BP’s Dominic Emery, vice president of group strategic planning, said “shareholders have shown their support for the approach we are taking to advance the energy transition and help address the climate challenge. We are pleased that investors have overwhelmingly approved the Climate Action 100+ resolution we supported while also rejecting one from Follow This that would have restricted our flexibility to manage the uncertainties of the energy transition.

“To be successful in this critical area, we must continue our engagement with shareholders and other stakeholders and we are committed to doing so.”

Resolution 22, said Emery, “was described as ‘a blueprint for others to follow’ by Bruce Duguid, head of stewardship for Hermes Investment Management, writing on behalf of Climate Action 100+ in The Telegraph.

The success of Resolution 22 “will continue the momentum of a new era of collaboration between investors and companies, working together to find long-term solutions to one of the most challenging and urgent problems for mankind.”

The investor initiative, presented to all oil and gas majors, wants the world’s “largest corporate greenhouse gas emitters” to take “necessary action on climate change.” The companies include 100 “systemically important emitters,” that Climate Action 100+ said account for two-thirds of annual global industrial emissions and more than 60 others that could drive the “clean energy” transition.

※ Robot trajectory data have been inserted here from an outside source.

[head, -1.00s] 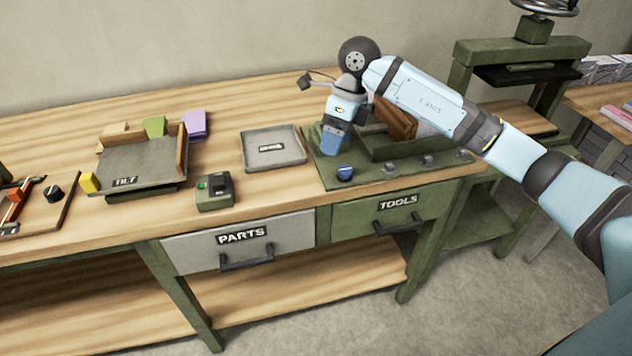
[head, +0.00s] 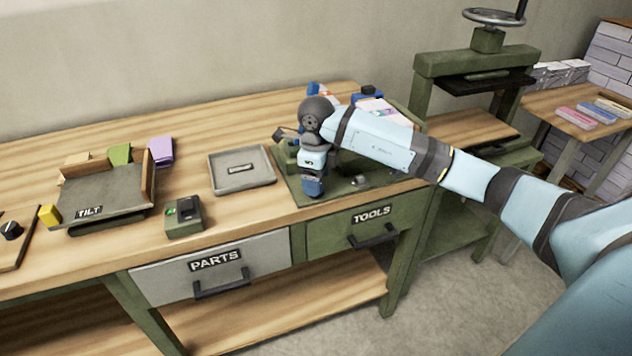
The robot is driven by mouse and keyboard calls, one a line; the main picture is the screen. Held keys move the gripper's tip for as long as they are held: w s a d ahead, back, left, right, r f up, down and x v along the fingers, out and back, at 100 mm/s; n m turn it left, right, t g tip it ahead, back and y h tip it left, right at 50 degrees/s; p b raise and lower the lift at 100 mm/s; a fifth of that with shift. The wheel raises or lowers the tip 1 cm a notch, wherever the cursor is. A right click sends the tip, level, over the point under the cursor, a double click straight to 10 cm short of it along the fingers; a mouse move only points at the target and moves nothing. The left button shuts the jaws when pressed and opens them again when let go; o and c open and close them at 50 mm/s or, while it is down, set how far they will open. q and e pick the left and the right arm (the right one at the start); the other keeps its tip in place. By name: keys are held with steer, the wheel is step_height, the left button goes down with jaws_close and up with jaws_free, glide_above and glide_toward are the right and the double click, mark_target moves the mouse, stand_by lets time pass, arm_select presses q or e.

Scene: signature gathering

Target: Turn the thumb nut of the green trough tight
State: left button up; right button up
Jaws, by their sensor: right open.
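The green trough (head: 291,188) sits on the bench top above the TOOLS drawer. My right arm crosses in front of it and hides much of it. My right gripper (head: 313,182) points down at the front left of the trough, with its jaws open. Its blue fingertips are at the spot of the blue thumb nut, which I cannot make out separately from them. I cannot tell whether the fingers are around the nut or just above it. A small grey knob (head: 360,181) shows on the trough's front edge to the right. My left gripper is not in view.
A shallow grey tray (head: 216,184) lies left of the trough. A green box with buttons (head: 184,218) and a TILT tray (head: 102,190) stand further left. A green press (head: 475,62) stands at the right.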

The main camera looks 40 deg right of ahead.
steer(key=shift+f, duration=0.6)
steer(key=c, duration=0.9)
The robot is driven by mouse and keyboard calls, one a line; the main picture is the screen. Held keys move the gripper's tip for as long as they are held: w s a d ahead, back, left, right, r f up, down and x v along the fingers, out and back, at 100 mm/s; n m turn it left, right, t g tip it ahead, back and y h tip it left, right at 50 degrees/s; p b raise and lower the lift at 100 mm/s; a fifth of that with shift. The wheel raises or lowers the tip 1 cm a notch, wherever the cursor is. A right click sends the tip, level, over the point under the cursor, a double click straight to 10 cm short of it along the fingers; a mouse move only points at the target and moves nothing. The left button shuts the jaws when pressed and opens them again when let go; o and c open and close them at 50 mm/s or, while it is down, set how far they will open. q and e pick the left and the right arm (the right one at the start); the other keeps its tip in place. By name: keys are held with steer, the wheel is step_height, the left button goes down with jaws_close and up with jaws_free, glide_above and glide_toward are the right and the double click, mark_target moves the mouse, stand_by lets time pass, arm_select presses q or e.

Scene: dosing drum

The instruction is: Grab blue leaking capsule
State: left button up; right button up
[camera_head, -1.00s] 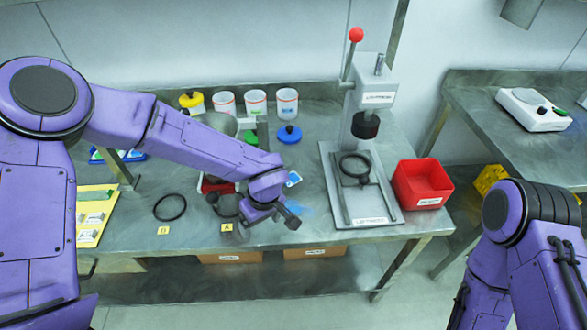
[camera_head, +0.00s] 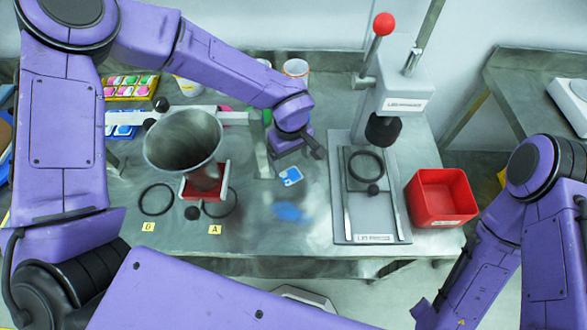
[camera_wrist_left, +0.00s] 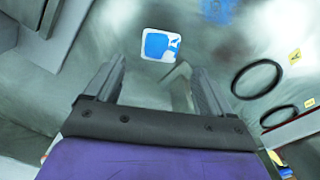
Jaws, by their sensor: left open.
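A small white square capsule with a blue fill (camera_head: 291,176) lies flat on the metal table. A blue smear (camera_head: 289,211) is on the table in front of it. My left gripper (camera_head: 297,153) is just behind the capsule in the head view, apart from it. In the left wrist view the capsule (camera_wrist_left: 160,44) lies beyond the open, empty fingertips (camera_wrist_left: 157,70), roughly centred between them. The blue smear (camera_wrist_left: 218,10) shows at the top edge there. My right arm is at the right of the head view; its gripper is not visible.
A metal funnel (camera_head: 183,138) over a red-framed holder stands left of the capsule, with two black rings near labels. A grey press (camera_head: 375,200) with a red-knobbed lever and a red bin (camera_head: 441,197) stand to the right. The table around the smear is clear.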

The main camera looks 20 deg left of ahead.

Investor representatives from AustralianSuper, California Public Employees’ Retirement System, HSBC Global Asset Management, Ircantec and Manulife Asset Management have helped to lead the design and development of Climate Action 100+.

Chairman Helge Lund, who took over in January, said BP could not set emissions targets for things not under its control. Group CEO Bob Dudley also has opposed setting reduction targets for emissions beyond BP’s control.

Lund told investors on Tuesday “the energy transition must happen and is already underway. People around the world need more energy to improve their lives, but carbon emissions have to come down at a much faster pace than we are seeing now.

“BP is a big company which carries great responsibility. We can play an important role. We want BP to advance the energy transition while remaining a good investment case.”

Dudley also shared compensation bonus plans, which will be linked to emissions reduction targets for around 36,000 employees to guarantee they are met.

BP, he said, has reduced its greenhouse gas emissions by about 2.5 million metric tons a year (mmty) since the beginning of 2016, which should allow the company to hit a target of 3.5 mmty by 2025.

Shareholders supported all other 21 resolutions at the meeting, including the election and re-election of BP’s board members.

Protestors attempted to shout down Dudley as he began to speak, but they were escorted from the meeting. Members of Greenpeace also had briefly blockaded London headquarters on Monday.

BP said it welcomed “discussion, debate, even peaceful protest on the important matter of how we must all work together to address the climate challenge, but impeding safe entry and exit from an office building in this way is dangerous and clearly a matter for the police to resolve as swiftly as possible.”